Ontbreken regionale afstemming overheden mede debet aan winkelleegstand

Gemeente moet niet langer aan het roer staan bij ontwikkeling winkelcentra

De overheid is mede debet aan winkelleegstand. De afgelopen 60 jaar ontbrak het aan een goede regionale afstemming van winkelontwikkeling. Daarnaast speelden gemeenten een bepalende rol bij de ontwikkeling van winkelcentra, in plaats van gespecialiseerde marktpartijen. Dit stelt Pieter van der Heijde, algemeen directeur van Bureau Stedelijke Planning, op basis van zijn promotieonderzoek `Nieuwe centra in Nederland'.

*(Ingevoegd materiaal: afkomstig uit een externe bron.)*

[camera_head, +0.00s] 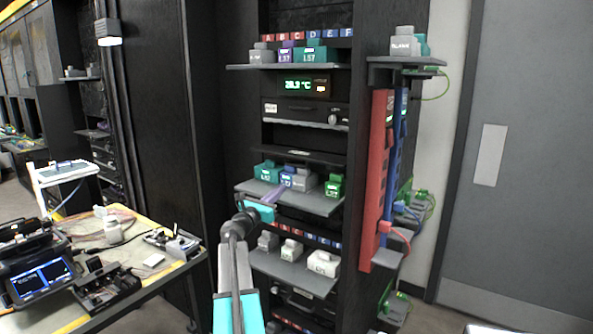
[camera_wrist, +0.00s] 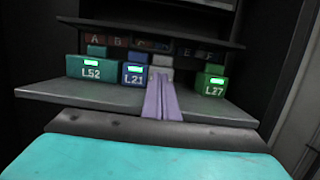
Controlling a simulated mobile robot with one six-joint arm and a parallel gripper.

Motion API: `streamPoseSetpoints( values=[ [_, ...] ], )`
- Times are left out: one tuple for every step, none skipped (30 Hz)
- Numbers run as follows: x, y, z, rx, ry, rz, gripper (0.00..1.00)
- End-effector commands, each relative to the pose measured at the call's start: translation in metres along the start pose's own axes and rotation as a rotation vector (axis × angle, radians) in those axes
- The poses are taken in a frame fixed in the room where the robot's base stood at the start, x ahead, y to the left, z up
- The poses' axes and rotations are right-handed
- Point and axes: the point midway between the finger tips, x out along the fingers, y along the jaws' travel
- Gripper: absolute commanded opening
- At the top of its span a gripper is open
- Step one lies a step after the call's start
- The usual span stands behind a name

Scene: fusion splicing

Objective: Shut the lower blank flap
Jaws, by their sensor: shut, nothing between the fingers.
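A dark, thin blank flap (camera_head: 312,156) juts out roughly level from the rack, under the drawer unit and above the middle shelf. In the wrist view what looks like the same flap (camera_wrist: 150,30) crosses the top, above the modules. I cannot tell for sure that it is the lower one. My gripper (camera_head: 277,194) is at the middle shelf, lower than the flap and apart from it. Its two purple fingers are together in the wrist view (camera_wrist: 161,84), with nothing between them, pointing in toward the modules.
The middle shelf (camera_wrist: 75,98) bears modules L52 (camera_wrist: 90,70), L21 (camera_wrist: 135,76) and L27 (camera_wrist: 211,85). A lower shelf (camera_head: 275,264) holds pale modules. Red and blue vertical strips (camera_head: 378,170) stand right of the rack. A workbench (camera_head: 115,290) is at left.

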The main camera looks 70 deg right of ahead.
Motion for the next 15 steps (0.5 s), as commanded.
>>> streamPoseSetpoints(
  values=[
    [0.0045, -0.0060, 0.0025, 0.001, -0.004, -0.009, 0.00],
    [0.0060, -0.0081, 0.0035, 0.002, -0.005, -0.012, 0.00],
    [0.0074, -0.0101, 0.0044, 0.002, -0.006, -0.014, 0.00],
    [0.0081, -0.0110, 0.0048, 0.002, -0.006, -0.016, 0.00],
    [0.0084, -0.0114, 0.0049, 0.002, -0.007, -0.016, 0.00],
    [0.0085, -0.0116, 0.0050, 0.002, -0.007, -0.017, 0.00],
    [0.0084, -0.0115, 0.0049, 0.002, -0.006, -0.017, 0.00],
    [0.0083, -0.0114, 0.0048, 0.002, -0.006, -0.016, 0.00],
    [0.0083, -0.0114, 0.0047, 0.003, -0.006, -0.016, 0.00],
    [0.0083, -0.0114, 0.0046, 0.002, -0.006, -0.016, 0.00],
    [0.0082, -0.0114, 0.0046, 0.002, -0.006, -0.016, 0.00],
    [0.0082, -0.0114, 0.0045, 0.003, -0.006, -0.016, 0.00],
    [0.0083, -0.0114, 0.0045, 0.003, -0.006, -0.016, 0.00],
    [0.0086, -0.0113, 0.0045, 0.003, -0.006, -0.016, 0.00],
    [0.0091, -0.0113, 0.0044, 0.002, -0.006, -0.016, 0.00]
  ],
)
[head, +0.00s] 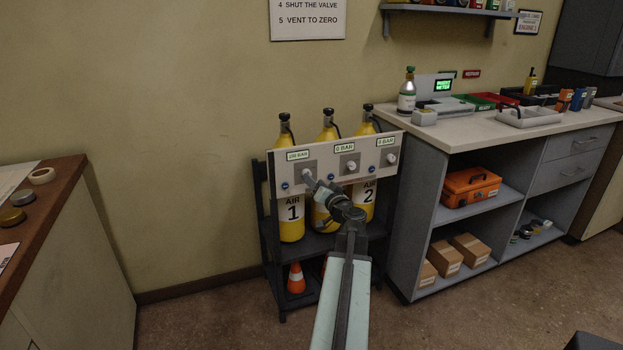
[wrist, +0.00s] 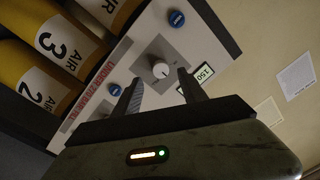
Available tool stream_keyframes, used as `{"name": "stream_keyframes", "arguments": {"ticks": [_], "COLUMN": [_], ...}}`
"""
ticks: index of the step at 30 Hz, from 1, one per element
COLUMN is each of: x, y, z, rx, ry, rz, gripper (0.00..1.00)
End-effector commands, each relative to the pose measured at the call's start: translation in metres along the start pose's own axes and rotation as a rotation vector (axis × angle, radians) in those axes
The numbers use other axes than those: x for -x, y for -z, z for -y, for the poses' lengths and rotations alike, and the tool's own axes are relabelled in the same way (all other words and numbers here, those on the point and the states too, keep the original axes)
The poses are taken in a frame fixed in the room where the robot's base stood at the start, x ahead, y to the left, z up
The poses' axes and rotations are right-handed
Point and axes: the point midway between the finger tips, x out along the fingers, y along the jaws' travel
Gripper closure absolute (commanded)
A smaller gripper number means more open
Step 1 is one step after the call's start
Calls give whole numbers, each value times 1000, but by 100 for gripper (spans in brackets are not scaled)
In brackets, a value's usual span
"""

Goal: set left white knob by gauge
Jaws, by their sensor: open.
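The left white knob (head: 307,173) sits on a grey plate on the white panel (head: 277,170) above the gas cylinders. In the wrist view the knob (wrist: 160,70) is round and white with a dark pointer mark. Its gauge (head: 298,156) is a small lit display; in the wrist view the gauge (wrist: 195,78) appears upside down and reads 150. My gripper (head: 312,180) is at the left knob. In the wrist view my gripper (wrist: 157,88) is open, with one finger to each side of the knob. I cannot tell whether the fingers touch it.
The middle knob (head: 351,165) and right knob (head: 391,158) are on the same panel, with gauges reading 0 BAR. Blue round fittings (wrist: 176,18) are close to the left knob. A workbench (head: 460,132) stands right of the rack. Floor (head: 210,320) is free to the left.

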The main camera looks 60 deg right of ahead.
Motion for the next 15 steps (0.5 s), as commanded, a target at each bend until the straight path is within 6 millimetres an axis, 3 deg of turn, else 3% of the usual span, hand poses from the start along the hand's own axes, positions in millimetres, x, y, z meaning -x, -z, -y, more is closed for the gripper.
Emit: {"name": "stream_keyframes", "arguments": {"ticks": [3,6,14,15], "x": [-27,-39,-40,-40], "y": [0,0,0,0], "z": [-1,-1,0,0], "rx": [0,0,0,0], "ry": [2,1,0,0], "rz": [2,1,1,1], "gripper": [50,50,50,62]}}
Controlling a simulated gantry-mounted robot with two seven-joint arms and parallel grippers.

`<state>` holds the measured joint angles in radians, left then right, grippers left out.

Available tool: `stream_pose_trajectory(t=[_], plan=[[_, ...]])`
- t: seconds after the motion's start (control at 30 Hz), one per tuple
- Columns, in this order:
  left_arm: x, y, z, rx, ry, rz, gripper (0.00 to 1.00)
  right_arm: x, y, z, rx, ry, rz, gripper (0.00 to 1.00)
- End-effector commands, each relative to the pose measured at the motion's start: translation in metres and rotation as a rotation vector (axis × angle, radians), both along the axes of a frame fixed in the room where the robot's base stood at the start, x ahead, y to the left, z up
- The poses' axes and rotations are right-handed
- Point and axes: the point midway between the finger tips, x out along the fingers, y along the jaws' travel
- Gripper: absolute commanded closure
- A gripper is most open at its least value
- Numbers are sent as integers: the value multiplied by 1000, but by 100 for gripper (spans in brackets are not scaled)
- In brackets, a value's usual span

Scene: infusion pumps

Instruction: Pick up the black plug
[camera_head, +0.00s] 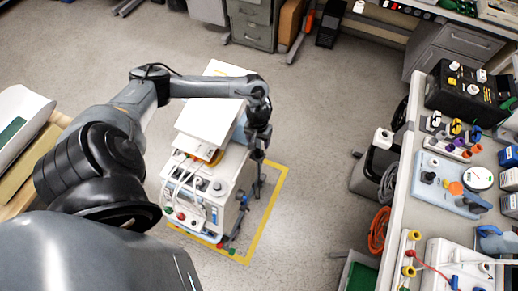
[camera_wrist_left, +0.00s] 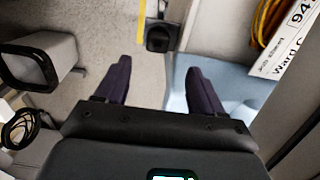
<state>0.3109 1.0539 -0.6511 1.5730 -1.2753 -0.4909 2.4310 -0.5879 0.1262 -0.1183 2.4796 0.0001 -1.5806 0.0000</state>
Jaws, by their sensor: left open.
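My left gripper (camera_head: 257,188) points down beside the right side of a white pump cart (camera_head: 228,172). In the left wrist view its two dark fingers (camera_wrist_left: 160,84) are open, with nothing between them. A square black part with a round face (camera_wrist_left: 159,37) lies beyond the fingertips, by the cart's pale edge; I cannot tell whether it is the black plug. The cart front carries cables and red, white and dark fittings (camera_head: 190,200), too small to tell apart. My right gripper is not in view.
A yellow floor outline (camera_head: 265,215) surrounds the cart. A bench (camera_head: 405,190) with coloured connectors and a black case (camera_head: 465,95) stands at the right. An orange cable coil (camera_head: 378,230) hangs beside it. The grey floor between cart and bench is mostly clear.

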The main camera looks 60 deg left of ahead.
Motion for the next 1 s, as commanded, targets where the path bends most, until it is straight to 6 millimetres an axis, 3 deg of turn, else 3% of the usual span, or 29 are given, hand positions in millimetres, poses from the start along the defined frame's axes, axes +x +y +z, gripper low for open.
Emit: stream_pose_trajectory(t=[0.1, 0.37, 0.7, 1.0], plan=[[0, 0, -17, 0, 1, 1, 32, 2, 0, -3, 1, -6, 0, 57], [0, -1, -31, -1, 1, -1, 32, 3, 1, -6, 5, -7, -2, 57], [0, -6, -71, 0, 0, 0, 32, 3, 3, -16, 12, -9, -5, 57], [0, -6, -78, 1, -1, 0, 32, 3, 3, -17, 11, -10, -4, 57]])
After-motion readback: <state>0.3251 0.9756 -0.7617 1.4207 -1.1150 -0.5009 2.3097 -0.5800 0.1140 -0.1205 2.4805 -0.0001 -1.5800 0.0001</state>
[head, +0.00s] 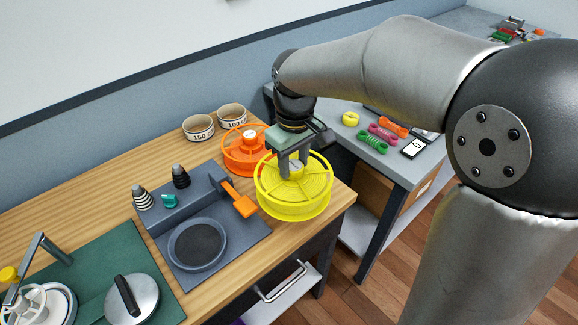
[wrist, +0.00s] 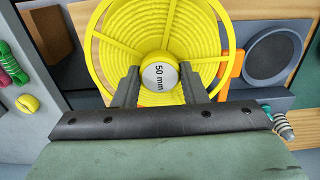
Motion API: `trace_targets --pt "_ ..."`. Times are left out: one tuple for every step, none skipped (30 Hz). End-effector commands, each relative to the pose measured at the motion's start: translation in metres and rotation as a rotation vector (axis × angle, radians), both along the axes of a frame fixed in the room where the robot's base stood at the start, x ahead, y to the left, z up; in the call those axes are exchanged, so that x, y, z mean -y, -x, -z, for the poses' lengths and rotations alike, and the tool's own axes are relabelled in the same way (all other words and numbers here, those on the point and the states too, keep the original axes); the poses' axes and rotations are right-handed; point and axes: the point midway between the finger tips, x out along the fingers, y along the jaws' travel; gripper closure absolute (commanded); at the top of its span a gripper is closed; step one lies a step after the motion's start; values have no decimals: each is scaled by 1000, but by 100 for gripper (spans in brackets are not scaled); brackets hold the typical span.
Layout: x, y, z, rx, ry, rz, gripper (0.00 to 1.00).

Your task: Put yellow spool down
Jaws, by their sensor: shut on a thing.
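The yellow spool (head: 293,200) is at the right end of the wooden bench (head: 95,190), with its flat spoked face up. My gripper (head: 293,168) reaches down from above and is shut on the spool's central hub. In the wrist view the yellow spool (wrist: 120,40) shows a white hub label reading "50 mm", and my gripper's two fingers (wrist: 160,88) stand on either side of that hub. I cannot tell whether the spool's underside touches the bench.
An orange spool (head: 240,158) sits just behind and left of the yellow one. A grey fixture (head: 238,238) with a round dish and an orange lever is close on the left. Two cups (head: 198,128) stand at the back. A grey table (head: 390,165) with small coloured parts is at the right.

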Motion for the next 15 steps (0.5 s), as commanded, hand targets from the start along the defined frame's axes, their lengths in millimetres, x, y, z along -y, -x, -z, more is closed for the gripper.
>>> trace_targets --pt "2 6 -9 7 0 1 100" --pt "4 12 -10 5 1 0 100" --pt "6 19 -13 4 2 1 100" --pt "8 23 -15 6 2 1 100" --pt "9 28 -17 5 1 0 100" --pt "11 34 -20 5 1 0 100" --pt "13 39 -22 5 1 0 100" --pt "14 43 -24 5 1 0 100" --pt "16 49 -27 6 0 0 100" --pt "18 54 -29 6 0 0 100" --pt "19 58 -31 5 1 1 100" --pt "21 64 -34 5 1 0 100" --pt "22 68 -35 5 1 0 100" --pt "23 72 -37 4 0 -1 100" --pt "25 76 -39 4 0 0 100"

Het Rijk en provincies hebben decennialang lang gedegen ruimtelijke ordeningsplannen opgesteld, maar hebben daar de ontwikkeling van winkelcentra onvoldoende in betrokken. Bovendien is de ontwikkeling van nieuwe winkelmeters in toenemende mate gebruikt om de inkomsten uit grondexploitaties te vergroten. Projecten werden opgepompt waardoor er een overschot aan vierkante meters winkelvloer is ontstaan.

Geen overleg

Hans van der Ploeg, directeur van VBO Makelaar, valt Van der Heijde bij. `Om de gunst van het winkelend publiek voor zich te winnen, hebben gemeenten alleen oog voor het aantrekkelijk maken van hun eigen stadscentrum en winkelstraten. Onze sectieleden Bedrijfsmatig Vastgoed signaleren dat er geen overleg met buurgemeenten is, waardoor gemeenten met hun solistisch beleid medeverantwoordelijk zijn voor de stijging van het aantal leegstaande winkels.' Langzamerhand ontwaken gemeenten en zien ze in dat er een oplossing moet komen voor het mede door hen gecreeerde overschot en onrendabele winkelcentra. Sterker nog, de Regiegroep Retailagenda roept gemeenten en provincies op om samen te werken, waarbij pijnlijke keuzes niet uit de weg moeten worden gegaan.

Oplossing

Van der Heijde en Van der Ploeg zijn eensgezind in hun oplossing. Naast de regionale afstemming moeten er nog drie dingen gebeuren, te weten:

1) Regionaal marktonderzoek naar welke winkelcentra rendabel (kunnen) zijn. Deze centra moeten worden versterkt, door er functies aan toe te voegen. Minder presterende winkelcentra kunnen gedeeltelijk worden getransformeerd.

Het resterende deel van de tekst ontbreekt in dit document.